Overall, there’s real sunshine in these tracks, and in Grant’s arc of recovery and self-discovery. The song “Jonquil Child” uses Grant’s buoyant melodies and Robinson’s ringing, joyful electric guitar to spin the tale of her departure from childhood in Smyrna, Georgia — dubbed the “Jonquil City” for its abundance of the yellow blossoms — and her arrival in the very adult world of the Nashville singer-songwriter community. The achingly romantic “Love Letters,” where Grant’s voice and Heinrich’s steel essay the depths of human devotion, was inspired by the discovery of a ream of saved missives among her grandparents’ effects. And “Ain’t Nobody Leaves” stirs the passion of the great recordings that emerged from the Stax and Muscle Shoals studios, celebrating the ballad style of one of Grant’s important influences, soul giant Otis Redding.
 
Throughout the album the band — which also includes drummer Paul Griffith (Emmylou Harris, Todd Snider, Jason Isbell), bassist Thomas Grant (Jeff Orr, Matt Walberg), steel guitar player John Heinrich (Hank Williams Jr., Merle Haggard, Reba McEntire) and keyboardist Jen Gunderman (Sheryl Crow, Iris Dement, Caitlin Cary) — and co-producer Robinson are perfect foils for Grant’s artistry. Robinson, who has also produced discs for songwriters David Olney (the new When the Deal Goes Down) and Davis Raines, and was voted Best Americana Guitarist by the readers of The Alternate Root magazine, was essential to the project, says Grant. “Mark’s great at making road maps,” she says. “When you follow them, they lead to the perfect place for each song.”
 
Although Jonquil Child is the first album to fully capture Grant’s estimable talent, it is her second CD, following 2012’s Sing Sigh Kitty. “I’ve been writing songs since before I was 14, and most of the songs on Sing Sigh Kitty were over 10 years old,” Grants says. “I needed to get them down on an album, just to move on. And then I did.
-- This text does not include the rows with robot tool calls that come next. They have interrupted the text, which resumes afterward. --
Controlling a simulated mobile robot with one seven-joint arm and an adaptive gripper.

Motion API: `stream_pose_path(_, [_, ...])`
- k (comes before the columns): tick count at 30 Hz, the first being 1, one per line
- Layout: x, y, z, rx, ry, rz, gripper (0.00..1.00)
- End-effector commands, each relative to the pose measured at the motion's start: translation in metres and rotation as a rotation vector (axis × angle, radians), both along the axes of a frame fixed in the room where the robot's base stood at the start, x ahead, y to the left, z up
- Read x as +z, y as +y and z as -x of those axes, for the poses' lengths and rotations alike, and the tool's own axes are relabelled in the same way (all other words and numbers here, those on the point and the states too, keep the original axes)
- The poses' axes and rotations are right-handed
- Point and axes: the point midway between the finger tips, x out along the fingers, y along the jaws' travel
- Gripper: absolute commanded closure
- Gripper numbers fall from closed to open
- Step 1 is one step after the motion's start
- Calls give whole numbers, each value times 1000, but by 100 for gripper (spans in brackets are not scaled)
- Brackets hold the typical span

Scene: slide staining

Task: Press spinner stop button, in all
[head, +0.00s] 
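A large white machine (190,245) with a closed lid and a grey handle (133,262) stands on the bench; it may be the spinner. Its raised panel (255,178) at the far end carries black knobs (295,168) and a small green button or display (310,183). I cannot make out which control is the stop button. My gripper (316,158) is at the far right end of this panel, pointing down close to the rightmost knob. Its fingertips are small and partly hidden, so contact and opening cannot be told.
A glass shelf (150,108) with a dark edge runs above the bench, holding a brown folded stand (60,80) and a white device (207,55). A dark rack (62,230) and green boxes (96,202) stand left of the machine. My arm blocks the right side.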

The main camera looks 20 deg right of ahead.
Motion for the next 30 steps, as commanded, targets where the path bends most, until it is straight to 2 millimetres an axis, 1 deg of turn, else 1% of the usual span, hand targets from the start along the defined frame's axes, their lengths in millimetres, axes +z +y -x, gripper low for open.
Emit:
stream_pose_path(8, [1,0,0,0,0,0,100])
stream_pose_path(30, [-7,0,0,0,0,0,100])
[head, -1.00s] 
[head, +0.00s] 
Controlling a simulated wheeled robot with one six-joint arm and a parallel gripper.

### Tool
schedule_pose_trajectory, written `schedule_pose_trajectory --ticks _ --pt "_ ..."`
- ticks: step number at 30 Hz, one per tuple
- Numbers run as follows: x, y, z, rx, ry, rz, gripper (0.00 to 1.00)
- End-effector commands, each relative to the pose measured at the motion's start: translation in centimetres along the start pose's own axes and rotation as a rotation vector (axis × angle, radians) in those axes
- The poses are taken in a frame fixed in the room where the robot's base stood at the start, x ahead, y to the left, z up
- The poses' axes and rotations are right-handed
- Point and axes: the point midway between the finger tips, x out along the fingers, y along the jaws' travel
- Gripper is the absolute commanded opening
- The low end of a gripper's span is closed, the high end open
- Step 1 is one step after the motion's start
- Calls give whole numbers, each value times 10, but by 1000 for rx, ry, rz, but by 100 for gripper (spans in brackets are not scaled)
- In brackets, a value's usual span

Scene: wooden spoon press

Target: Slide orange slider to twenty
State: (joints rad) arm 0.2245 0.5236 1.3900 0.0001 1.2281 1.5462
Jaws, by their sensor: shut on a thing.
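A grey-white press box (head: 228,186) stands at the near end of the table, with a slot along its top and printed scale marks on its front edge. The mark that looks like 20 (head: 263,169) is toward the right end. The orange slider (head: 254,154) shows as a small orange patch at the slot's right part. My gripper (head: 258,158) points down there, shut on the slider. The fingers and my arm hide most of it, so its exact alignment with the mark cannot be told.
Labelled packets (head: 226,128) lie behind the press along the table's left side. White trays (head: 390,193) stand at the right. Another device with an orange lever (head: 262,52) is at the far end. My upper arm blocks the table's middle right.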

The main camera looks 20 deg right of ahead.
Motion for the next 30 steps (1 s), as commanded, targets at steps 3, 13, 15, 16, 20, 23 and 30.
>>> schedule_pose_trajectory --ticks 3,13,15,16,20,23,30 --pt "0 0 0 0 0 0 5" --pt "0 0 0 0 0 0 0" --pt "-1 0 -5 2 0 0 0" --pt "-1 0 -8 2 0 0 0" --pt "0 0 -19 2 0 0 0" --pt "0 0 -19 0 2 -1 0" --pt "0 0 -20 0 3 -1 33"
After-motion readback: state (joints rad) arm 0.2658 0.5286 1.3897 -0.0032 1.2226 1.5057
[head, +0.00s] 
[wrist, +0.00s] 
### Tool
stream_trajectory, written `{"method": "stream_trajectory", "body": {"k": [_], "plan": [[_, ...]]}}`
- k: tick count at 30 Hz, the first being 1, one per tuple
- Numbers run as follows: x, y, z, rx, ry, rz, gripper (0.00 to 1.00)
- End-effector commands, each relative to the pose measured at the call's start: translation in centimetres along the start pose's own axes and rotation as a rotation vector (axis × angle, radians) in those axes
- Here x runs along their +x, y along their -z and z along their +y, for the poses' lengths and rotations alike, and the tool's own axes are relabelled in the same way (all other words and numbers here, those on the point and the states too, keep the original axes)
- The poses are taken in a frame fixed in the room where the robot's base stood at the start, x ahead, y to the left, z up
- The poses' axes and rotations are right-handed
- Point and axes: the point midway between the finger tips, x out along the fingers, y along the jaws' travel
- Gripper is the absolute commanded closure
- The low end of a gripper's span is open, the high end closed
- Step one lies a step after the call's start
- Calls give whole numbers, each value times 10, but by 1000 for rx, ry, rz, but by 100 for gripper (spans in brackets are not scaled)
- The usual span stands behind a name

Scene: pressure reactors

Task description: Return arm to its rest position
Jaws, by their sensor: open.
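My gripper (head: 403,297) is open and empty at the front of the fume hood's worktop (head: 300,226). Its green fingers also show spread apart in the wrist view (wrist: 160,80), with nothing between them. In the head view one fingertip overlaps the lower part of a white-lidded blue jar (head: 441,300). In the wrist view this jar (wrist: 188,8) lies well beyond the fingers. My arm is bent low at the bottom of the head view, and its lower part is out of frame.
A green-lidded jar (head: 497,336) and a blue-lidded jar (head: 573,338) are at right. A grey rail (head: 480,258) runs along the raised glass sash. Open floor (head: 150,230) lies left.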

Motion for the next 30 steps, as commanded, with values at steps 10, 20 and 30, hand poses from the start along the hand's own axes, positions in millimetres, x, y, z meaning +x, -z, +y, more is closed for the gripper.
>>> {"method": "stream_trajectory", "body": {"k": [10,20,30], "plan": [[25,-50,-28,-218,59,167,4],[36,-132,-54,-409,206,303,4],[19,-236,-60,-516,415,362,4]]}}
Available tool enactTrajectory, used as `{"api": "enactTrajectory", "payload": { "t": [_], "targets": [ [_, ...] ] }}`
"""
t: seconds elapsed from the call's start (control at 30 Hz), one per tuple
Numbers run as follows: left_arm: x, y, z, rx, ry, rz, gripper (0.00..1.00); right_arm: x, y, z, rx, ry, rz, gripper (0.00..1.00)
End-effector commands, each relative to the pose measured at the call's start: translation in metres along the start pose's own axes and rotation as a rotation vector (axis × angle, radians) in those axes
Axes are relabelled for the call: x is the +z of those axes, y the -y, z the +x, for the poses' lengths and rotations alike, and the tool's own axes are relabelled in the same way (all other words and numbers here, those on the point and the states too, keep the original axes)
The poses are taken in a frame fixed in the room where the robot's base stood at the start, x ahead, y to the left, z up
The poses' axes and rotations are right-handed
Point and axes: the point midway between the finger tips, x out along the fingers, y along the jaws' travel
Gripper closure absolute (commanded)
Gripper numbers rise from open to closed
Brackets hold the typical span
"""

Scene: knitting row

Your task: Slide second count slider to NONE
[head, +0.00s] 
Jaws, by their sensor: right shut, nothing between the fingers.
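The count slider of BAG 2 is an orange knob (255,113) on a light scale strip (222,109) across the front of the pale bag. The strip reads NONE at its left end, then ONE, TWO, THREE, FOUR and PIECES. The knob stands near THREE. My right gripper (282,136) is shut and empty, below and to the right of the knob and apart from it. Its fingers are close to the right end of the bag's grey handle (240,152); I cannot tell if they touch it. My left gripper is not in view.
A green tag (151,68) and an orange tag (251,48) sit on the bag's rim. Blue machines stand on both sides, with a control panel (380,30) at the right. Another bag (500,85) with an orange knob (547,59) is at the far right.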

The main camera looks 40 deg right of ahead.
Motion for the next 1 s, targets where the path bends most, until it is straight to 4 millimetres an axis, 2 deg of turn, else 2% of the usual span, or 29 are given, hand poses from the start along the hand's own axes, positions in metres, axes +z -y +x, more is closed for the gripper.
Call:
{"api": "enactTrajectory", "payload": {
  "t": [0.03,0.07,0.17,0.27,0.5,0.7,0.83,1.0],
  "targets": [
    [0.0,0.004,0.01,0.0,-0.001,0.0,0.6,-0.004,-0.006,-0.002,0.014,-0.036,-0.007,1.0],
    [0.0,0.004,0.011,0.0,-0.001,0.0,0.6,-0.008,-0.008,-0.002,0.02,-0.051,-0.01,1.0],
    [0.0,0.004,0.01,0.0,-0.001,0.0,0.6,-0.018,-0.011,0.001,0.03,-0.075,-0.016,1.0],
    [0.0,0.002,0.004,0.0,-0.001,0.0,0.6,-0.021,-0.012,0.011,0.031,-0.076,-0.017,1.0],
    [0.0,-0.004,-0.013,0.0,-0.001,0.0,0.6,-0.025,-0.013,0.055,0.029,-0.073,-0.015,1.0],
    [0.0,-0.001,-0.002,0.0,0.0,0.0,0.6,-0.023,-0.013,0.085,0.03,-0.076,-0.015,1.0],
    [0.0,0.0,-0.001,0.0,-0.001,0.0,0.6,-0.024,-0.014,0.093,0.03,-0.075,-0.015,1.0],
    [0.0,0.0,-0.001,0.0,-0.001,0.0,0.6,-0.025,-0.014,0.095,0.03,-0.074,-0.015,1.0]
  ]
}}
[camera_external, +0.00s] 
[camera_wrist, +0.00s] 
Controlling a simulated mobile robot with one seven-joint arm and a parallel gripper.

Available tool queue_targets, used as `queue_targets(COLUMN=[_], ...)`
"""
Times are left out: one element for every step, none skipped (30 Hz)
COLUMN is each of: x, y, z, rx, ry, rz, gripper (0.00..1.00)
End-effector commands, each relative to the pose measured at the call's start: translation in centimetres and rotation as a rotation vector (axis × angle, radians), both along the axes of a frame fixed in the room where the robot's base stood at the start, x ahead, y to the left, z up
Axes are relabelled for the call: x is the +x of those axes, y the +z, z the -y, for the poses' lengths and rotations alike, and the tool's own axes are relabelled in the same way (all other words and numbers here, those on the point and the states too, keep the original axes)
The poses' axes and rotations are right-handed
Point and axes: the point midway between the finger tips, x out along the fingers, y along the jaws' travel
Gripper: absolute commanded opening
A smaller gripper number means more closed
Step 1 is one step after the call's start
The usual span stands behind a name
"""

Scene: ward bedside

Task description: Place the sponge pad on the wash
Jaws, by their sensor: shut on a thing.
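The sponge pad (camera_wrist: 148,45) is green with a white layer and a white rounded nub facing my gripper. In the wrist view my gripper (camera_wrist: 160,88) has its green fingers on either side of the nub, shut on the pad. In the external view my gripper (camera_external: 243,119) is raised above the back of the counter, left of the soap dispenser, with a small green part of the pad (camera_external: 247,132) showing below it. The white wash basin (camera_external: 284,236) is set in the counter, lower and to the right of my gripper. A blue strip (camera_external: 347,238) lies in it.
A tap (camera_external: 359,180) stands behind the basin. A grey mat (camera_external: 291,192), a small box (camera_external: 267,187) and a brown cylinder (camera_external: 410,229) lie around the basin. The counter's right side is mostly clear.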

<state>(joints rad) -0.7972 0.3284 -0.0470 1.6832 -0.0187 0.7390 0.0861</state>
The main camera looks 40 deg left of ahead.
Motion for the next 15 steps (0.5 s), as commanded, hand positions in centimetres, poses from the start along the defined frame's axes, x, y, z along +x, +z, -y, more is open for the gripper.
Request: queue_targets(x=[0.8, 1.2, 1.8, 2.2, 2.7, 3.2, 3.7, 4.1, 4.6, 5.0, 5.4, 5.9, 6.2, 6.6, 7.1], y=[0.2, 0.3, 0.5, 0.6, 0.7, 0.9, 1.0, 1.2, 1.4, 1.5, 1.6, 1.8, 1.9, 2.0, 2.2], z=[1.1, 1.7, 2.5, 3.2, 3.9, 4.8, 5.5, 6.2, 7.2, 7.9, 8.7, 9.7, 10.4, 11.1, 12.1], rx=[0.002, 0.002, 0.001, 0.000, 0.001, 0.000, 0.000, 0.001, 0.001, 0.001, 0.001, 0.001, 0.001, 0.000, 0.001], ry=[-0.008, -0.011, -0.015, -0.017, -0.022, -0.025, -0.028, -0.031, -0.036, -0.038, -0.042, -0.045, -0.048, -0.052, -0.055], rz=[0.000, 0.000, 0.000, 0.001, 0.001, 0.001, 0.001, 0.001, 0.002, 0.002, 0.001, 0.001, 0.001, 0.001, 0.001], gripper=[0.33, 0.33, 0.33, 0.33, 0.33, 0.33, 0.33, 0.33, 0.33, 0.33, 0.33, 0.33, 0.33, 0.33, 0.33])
The songs for Jonquil Child were written in a much shorter period — during a time when I realized that making music was what I wanted to do with my life. That inspired me to really open myself up to all of the influences that I’d absorbed, and to write candidly about life. I wanted every word and every note to mean something, and when I embraced all of that, these new songs came together naturally.”
 
Growing up outside Atlanta, Grant was exposed to the classic rock, soul, R&B and country her parents listened to, and early on she became fascinated by the sound of guitar. She was 12 when she got her first instrument, and began picking out chords and figuring how they came together to create songs. After her parents divorced, her mother remarried to a physically and mentally abusive man.
 
“It was a volatile situation,” Grant recounts. “That’s when I started writing songs. It was a way to take myself to another place. I’d lock myself in the basement, and write and sing all night. At one point my mom came down the stairs and said, ‘Hey, those sound like good songs.’ She encouraged me, so I started entering songwriting competitions.”
 
At 16, Grant became a finalist in the Georgia Music Industry Association’s songwriting competition, which put her before an audience for the first time. By the time she turned 17 she’d attended the prestigious NashCamp songwriting program and made the first of her many appearances at Nashville’s songwriters’ Mecca, the Bluebird Café.
 
It was inevitable that Grant would move to Nashville, but it took her a few years in Music City to gain her momentum. Today her stage resume includes opening shows for such respected artists as Tommy Womack and Americana hit-makers Shovels & Rope.
 
“Performing has come to mean so much to me over the last few years,” Grant says. “And I love it when people at my shows ask to hear the stories behind the stories in my songs. Now that I’ve found the strength to really believe in myself, I’ll keep telling stories with my music as long as people want to hear them.”